Reits are specifically designed get round the double taxation problem. Because they are investment funds, they can trade assets within their portfolio without paying corporation tax. If they are investment trusts, they also have the chance to gear up investment returns through the sensible use of borrowing.

If experience in other countries is any guide, Reits will rapidly proliferate. The supply will come either from existing property companies converting to this new status (though the pace of this will depend on exactly how much of a tax penalty the Chancellor demands from companies seeking to go down this route), or through new products launched by fund-management groups.

Property funds have been quite a growth area in the past few years, because of the absence of enabling legislation to create Reits, but most of this growth has been in offshore funds, rather than in conventional onshore funds (unit trusts, investment trusts, Oeics). There is only one specialist property investment trust of any size, the TR Property Trust.

Its shares have powered ahead in recent weeks in anticipation of the surge in demand and a possible rerating of the property sector that could follow the publication of a favourable consultation document from the Treasury next month, although Reits themselves will not be created until next year. This amounts to an important and interesting opportunity for investors. A healthy Reits sector would be unquestionably be an important step in creating a new, flexible asset class for investors of all kinds.

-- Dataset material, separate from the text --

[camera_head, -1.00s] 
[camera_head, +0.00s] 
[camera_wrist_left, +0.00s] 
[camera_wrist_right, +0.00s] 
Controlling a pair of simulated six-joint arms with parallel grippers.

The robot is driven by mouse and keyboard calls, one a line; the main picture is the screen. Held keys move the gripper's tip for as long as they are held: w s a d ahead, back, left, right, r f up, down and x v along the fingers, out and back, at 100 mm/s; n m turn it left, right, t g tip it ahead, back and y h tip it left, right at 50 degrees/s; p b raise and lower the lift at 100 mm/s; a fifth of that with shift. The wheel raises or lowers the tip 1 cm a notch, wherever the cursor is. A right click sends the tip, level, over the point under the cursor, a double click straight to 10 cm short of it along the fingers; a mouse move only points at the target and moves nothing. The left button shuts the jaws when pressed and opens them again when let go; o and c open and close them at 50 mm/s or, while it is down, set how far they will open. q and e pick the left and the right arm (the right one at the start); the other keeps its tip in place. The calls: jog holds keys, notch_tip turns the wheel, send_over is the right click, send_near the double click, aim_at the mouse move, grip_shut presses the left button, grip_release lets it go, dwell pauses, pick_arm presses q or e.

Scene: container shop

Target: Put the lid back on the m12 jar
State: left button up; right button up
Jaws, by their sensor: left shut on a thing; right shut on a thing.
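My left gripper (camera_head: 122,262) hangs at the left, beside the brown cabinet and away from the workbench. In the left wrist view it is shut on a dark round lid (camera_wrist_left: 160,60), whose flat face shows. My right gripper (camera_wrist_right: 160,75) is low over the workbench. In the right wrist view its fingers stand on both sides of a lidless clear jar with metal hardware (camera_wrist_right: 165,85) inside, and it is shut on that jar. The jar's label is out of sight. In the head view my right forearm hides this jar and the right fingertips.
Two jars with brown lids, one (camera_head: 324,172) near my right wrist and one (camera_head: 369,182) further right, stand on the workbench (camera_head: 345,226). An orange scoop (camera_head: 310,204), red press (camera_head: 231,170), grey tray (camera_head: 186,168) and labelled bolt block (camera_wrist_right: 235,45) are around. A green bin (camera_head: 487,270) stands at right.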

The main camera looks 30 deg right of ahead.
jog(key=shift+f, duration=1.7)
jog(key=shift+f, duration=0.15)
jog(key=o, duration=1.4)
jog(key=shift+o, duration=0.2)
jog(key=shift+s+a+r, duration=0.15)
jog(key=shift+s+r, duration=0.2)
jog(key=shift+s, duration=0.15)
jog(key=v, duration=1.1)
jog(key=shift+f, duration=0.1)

Two questions, though: how quickly will this market grow and, more fundamentally, is this a good time to be adding exposure to the property market on valuation grounds? The commercial property market in particular looks very overblown at present, and it would not be the first time that a Chancellor has offered investors a new investment medium at precisely the wrong point in the cycle for that asset class.

I hope to return to these important questions shortly.